Rows from a robot dataset:
▼

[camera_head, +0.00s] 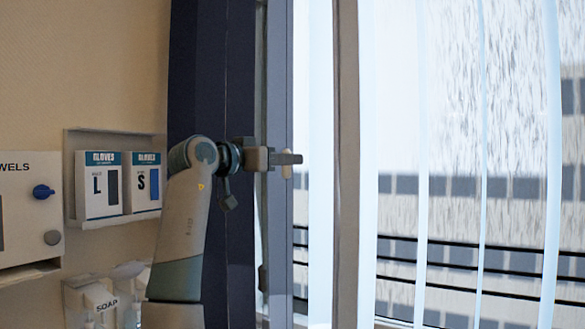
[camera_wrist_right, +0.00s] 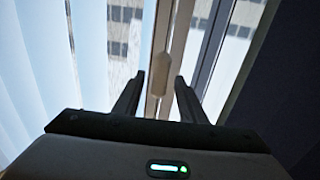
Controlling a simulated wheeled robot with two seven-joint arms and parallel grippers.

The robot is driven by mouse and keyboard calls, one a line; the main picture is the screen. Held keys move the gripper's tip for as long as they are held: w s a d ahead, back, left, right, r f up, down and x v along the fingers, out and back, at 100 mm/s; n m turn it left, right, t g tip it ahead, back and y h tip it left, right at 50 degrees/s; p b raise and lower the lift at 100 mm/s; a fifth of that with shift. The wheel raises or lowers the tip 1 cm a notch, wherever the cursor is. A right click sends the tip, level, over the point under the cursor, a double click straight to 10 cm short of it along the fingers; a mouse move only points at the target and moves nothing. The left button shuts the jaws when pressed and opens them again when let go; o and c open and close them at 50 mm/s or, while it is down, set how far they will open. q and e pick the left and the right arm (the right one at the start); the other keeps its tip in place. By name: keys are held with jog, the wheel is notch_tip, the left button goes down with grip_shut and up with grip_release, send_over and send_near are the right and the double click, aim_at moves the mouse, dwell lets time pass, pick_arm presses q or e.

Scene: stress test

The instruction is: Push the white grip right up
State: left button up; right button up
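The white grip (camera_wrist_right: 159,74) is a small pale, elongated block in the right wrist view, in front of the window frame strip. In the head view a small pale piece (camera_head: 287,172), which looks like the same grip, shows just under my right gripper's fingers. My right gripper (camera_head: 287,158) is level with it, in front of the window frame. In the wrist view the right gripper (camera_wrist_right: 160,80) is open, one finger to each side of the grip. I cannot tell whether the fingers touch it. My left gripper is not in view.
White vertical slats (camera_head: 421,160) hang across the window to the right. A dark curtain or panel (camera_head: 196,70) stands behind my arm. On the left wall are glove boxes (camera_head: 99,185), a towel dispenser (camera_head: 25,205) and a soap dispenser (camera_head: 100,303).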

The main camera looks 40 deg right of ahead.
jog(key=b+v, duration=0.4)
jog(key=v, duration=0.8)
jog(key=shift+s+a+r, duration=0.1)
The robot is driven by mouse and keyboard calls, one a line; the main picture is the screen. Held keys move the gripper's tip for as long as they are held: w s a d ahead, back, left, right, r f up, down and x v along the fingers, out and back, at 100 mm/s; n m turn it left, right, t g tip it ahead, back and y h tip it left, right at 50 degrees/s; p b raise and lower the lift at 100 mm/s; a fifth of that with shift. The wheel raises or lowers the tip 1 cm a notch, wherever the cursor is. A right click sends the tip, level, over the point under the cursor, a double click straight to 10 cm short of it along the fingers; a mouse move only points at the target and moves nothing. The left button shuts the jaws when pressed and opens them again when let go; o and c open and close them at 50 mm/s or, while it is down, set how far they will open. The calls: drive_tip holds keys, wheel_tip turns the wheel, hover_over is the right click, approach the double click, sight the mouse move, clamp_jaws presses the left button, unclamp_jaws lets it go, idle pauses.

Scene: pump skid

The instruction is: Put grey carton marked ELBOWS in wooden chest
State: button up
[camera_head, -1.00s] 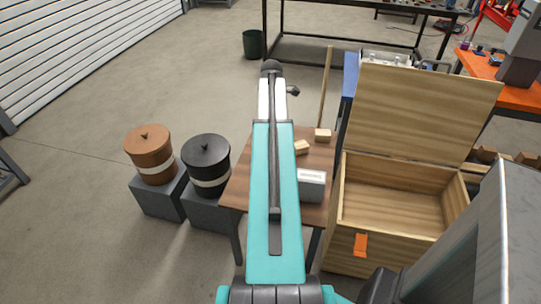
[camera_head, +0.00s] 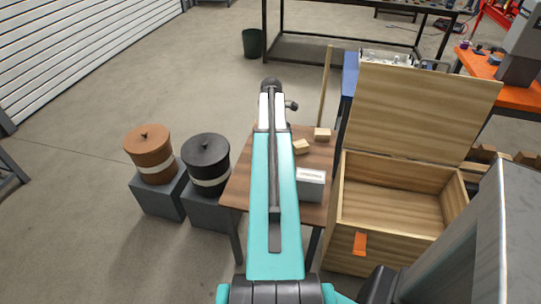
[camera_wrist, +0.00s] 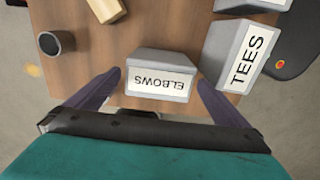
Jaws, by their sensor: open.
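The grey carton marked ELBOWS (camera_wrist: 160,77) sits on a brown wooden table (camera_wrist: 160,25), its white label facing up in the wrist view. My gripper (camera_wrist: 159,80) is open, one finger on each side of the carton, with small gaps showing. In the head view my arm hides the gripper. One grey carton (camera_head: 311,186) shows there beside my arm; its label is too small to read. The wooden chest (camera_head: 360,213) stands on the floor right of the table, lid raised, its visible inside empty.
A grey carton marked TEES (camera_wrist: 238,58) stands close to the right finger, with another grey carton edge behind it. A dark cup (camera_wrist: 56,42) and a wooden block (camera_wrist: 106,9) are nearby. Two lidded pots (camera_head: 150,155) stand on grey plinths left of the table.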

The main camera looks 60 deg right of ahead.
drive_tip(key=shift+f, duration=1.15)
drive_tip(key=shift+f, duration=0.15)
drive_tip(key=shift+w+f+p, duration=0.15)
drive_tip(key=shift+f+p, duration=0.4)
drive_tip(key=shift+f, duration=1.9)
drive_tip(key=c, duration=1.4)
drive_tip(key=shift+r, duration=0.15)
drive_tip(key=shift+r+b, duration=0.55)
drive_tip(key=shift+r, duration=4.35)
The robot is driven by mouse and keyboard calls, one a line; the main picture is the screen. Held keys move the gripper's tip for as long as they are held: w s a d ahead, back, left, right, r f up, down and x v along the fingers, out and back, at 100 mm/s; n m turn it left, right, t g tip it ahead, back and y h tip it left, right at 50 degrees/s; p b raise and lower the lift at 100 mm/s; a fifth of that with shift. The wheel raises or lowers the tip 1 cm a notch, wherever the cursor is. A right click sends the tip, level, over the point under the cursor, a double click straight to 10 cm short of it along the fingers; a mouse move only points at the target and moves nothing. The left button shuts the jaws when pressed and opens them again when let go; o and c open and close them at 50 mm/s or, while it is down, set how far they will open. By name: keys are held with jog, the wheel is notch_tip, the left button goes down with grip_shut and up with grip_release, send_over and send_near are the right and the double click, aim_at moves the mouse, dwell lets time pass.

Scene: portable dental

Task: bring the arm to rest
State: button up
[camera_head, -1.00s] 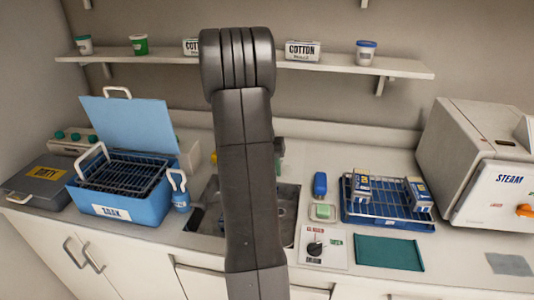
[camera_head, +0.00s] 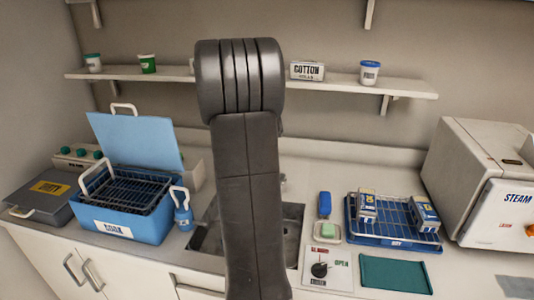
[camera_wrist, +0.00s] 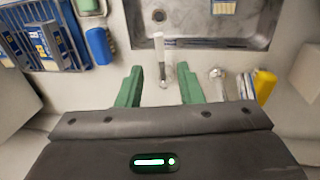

▲

The request:
Do not copy the pictures, but repeat every line exactly.

Right answer:
[camera_head, +0.00s] 
[camera_wrist_right, +0.00s] 
Controlling a simulated wheeled robot with two seven-joint arms and parallel grippers.

The robot is driven by mouse and keyboard calls, one a line; the main picture is the screen. Held keys move the gripper's tip for as long as they are held: w s a d ahead, back, left, right, r f up, down and x v along the fingers, out and back, at 100 mm/s; n m turn it left, right, t g tip it ahead, back and y h tip it left, right at 50 degrees/s; p b raise and lower the lift at 100 mm/s; a fifth of that with shift. The wheel raises or lowers the tip 1 cm a notch, wherever the cursor is. A right click sends the tip, level, over the point under the cursor, a double click straight to 10 cm short of it along the fingers; a mouse move only points at the target and moves nothing. The left button shuts the jaws when pressed and opens them again when let go; o and c open and close them at 50 mm/s or, while it is down, set how far they will open. q and e pick the left and the right arm (the right one at the start); the other keeps its tip in place. By name: keys are held with jog, the wheel is notch_tip, the left button goes down with grip_shut and up with grip_release, send_over and send_near are the right and the double click, aim_at moves the mouse, dwell lets time pass, pick_arm presses q or e.

Scene: stress test

The instruction is: Push the white grip right up
State: left button up; right button up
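The white grip (camera_wrist_right: 159,74) is a small pale, elongated block in the right wrist view, in front of the window frame strip. In the head view a small pale piece (camera_head: 287,172), which looks like the same grip, shows just under my right gripper's fingers. My right gripper (camera_head: 287,158) is level with it, in front of the window frame. In the wrist view the right gripper (camera_wrist_right: 160,80) is open, one finger to each side of the grip. I cannot tell whether the fingers touch it. My left gripper is not in view.
White vertical slats (camera_head: 421,160) hang across the window to the right. A dark curtain or panel (camera_head: 196,70) stands behind my arm. On the left wall are glove boxes (camera_head: 99,185), a towel dispenser (camera_head: 25,205) and a soap dispenser (camera_head: 100,303).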

The main camera looks 40 deg right of ahead.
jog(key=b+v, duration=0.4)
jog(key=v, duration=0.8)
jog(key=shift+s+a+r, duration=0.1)
The robot is driven by mouse and keyboard calls, one a line; the main picture is the screen. Held keys move the gripper's tip for as long as they are held: w s a d ahead, back, left, right, r f up, down and x v along the fingers, out and back, at 100 mm/s; n m turn it left, right, t g tip it ahead, back and y h tip it left, right at 50 degrees/s; p b raise and lower the lift at 100 mm/s; a fifth of that with shift. The wheel raises or lowers the tip 1 cm a notch, wherever the cursor is. A right click sends the tip, level, over the point under the cursor, a double click straight to 10 cm short of it along the fingers; a mouse move only points at the target and moves nothing. The left button shuts the jaws when pressed and opens them again when let go; o and c open and close them at 50 mm/s or, while it is down, set how far they will open. The calls: drive_tip holds keys, wheel_tip turns the wheel, hover_over is the right click, approach the double click, sight the mouse move, clamp_jaws presses the left button, unclamp_jaws lets it go, idle pauses.

Scene: pump skid

The instruction is: Put grey carton marked ELBOWS in wooden chest
State: button up
[camera_head, -1.00s] 
[camera_head, +0.00s] 
[camera_wrist, +0.00s] 
Jaws, by their sensor: open.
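The grey carton marked ELBOWS (camera_wrist: 160,77) sits on a brown wooden table (camera_wrist: 160,25), its white label facing up in the wrist view. My gripper (camera_wrist: 159,80) is open, one finger on each side of the carton, with small gaps showing. In the head view my arm hides the gripper. One grey carton (camera_head: 311,186) shows there beside my arm; its label is too small to read. The wooden chest (camera_head: 360,213) stands on the floor right of the table, lid raised, its visible inside empty.
A grey carton marked TEES (camera_wrist: 238,58) stands close to the right finger, with another grey carton edge behind it. A dark cup (camera_wrist: 56,42) and a wooden block (camera_wrist: 106,9) are nearby. Two lidded pots (camera_head: 150,155) stand on grey plinths left of the table.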

The main camera looks 60 deg right of ahead.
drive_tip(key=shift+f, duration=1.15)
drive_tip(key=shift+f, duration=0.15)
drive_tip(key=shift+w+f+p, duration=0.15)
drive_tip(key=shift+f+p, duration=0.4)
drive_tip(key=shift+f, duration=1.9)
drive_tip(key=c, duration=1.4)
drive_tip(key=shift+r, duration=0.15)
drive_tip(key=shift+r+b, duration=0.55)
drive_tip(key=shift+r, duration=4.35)
The robot is driven by mouse and keyboard calls, one a line; the main picture is the screen. Held keys move the gripper's tip for as long as they are held: w s a d ahead, back, left, right, r f up, down and x v along the fingers, out and back, at 100 mm/s; n m turn it left, right, t g tip it ahead, back and y h tip it left, right at 50 degrees/s; p b raise and lower the lift at 100 mm/s; a fifth of that with shift. The wheel raises or lowers the tip 1 cm a notch, wherever the cursor is. A right click sends the tip, level, over the point under the cursor, a double click straight to 10 cm short of it along the fingers; a mouse move only points at the target and moves nothing. The left button shuts the jaws when pressed and opens them again when let go; o and c open and close them at 50 mm/s or, while it is down, set how far they will open. By name: keys are held with jog, the wheel is notch_tip, the left button goes down with grip_shut and up with grip_release, send_over and send_near are the right and the double click, aim_at moves the mouse, dwell lets time pass.

Scene: portable dental

Task: bring the arm to rest
State: button up
[camera_head, -1.00s] 
[camera_head, +0.00s] 
[camera_wrist, +0.00s] 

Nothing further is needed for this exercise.